EXERCISE INSTRUCTIONS -
Can you transcribe every line exactly and leave the pictures behind?
========================
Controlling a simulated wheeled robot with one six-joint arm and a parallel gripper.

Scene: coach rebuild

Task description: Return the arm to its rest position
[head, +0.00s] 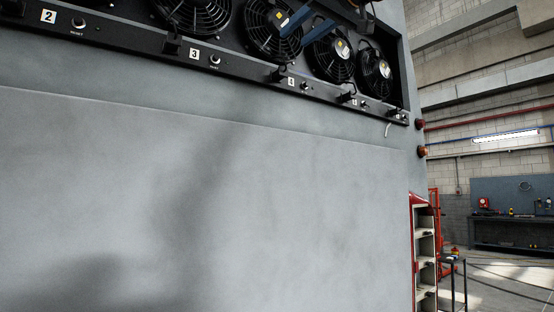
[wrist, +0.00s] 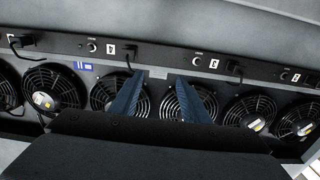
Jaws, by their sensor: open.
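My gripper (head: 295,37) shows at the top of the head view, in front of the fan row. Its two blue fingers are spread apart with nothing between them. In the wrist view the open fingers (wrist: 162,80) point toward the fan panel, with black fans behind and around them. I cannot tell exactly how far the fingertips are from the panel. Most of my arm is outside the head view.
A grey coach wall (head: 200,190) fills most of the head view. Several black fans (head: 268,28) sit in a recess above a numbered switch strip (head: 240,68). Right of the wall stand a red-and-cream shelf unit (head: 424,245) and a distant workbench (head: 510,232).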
========================
RESPONSE TO THIS TASK -
Controlling a simulated wheeled robot with one six-joint arm and a parallel gripper.

Scene: coach rebuild

Task description: Return the arm to its rest position
[head, +0.00s] 
[wrist, +0.00s] 
Jaws, by their sensor: open.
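My gripper (head: 295,37) shows at the top of the head view, in front of the fan row. Its two blue fingers are spread apart with nothing between them. In the wrist view the open fingers (wrist: 162,80) point toward the fan panel, with black fans behind and around them. I cannot tell exactly how far the fingertips are from the panel. Most of my arm is outside the head view.
A grey coach wall (head: 200,190) fills most of the head view. Several black fans (head: 268,28) sit in a recess above a numbered switch strip (head: 240,68). Right of the wall stand a red-and-cream shelf unit (head: 424,245) and a distant workbench (head: 510,232).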

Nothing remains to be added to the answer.